** BEGIN **
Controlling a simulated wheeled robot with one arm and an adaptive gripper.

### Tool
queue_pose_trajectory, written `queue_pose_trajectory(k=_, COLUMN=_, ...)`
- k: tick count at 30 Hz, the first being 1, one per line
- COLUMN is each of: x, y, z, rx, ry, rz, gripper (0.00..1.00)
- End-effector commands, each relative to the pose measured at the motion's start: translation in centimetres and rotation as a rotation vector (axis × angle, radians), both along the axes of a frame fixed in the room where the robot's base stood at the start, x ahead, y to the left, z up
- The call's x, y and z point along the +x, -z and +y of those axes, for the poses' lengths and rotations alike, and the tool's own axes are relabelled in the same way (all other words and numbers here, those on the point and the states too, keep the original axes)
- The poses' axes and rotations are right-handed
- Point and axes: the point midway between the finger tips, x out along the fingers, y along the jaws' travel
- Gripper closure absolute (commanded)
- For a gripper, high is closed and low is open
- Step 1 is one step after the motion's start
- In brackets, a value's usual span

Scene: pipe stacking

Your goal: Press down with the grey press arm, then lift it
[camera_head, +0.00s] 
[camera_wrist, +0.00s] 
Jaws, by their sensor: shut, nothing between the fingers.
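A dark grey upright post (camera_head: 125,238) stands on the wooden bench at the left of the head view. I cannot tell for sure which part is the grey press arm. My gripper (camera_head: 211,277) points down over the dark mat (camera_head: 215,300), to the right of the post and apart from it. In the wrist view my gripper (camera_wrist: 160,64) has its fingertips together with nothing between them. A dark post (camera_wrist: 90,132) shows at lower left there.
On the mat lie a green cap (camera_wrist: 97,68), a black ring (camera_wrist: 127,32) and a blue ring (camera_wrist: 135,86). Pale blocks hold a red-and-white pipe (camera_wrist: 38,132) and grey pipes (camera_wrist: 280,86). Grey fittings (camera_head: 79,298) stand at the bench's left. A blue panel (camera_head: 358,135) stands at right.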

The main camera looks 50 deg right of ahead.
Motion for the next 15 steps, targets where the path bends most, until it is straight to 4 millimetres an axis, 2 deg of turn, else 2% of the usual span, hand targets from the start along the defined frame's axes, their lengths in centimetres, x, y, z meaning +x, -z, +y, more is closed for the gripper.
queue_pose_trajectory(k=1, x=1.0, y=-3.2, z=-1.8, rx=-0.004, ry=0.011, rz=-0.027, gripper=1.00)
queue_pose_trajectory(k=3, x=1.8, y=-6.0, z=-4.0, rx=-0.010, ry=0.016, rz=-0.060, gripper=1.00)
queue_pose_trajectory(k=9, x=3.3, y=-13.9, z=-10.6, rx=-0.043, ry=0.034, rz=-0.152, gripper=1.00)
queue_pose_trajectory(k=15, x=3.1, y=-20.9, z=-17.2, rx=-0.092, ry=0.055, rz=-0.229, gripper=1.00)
** END **
**Goal**: Reproduce every line above without error.

**Exercise answer**:
Controlling a simulated wheeled robot with one arm and an adaptive gripper.

### Tool
queue_pose_trajectory, written `queue_pose_trajectory(k=_, COLUMN=_, ...)`
- k: tick count at 30 Hz, the first being 1, one per line
- COLUMN is each of: x, y, z, rx, ry, rz, gripper (0.00..1.00)
- End-effector commands, each relative to the pose measured at the motion's start: translation in centimetres and rotation as a rotation vector (axis × angle, radians), both along the axes of a frame fixed in the room where the robot's base stood at the start, x ahead, y to the left, z up
- The call's x, y and z point along the +x, -z and +y of those axes, for the poses' lengths and rotations alike, and the tool's own axes are relabelled in the same way (all other words and numbers here, those on the point and the states too, keep the original axes)
- The poses' axes and rotations are right-handed
- Point and axes: the point midway between the finger tips, x out along the fingers, y along the jaws' travel
- Gripper closure absolute (commanded)
- For a gripper, high is closed and low is open
- Step 1 is one step after the motion's start
- In brackets, a value's usual span

Scene: pipe stacking

Your goal: Press down with the grey press arm, then lift it
[camera_head, +0.00s] 
[camera_wrist, +0.00s] 
Jaws, by their sensor: shut, nothing between the fingers.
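A dark grey upright post (camera_head: 125,238) stands on the wooden bench at the left of the head view. I cannot tell for sure which part is the grey press arm. My gripper (camera_head: 211,277) points down over the dark mat (camera_head: 215,300), to the right of the post and apart from it. In the wrist view my gripper (camera_wrist: 160,64) has its fingertips together with nothing between them. A dark post (camera_wrist: 90,132) shows at lower left there.
On the mat lie a green cap (camera_wrist: 97,68), a black ring (camera_wrist: 127,32) and a blue ring (camera_wrist: 135,86). Pale blocks hold a red-and-white pipe (camera_wrist: 38,132) and grey pipes (camera_wrist: 280,86). Grey fittings (camera_head: 79,298) stand at the bench's left. A blue panel (camera_head: 358,135) stands at right.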

The main camera looks 50 deg right of ahead.
Motion for the next 15 steps, targets where the path bends most, until it is straight to 4 millimetres an axis, 2 deg of turn, else 2% of the usual span, hand targets from the start along the defined frame's axes, their lengths in centimetres, x, y, z meaning +x, -z, +y, more is closed for the gripper.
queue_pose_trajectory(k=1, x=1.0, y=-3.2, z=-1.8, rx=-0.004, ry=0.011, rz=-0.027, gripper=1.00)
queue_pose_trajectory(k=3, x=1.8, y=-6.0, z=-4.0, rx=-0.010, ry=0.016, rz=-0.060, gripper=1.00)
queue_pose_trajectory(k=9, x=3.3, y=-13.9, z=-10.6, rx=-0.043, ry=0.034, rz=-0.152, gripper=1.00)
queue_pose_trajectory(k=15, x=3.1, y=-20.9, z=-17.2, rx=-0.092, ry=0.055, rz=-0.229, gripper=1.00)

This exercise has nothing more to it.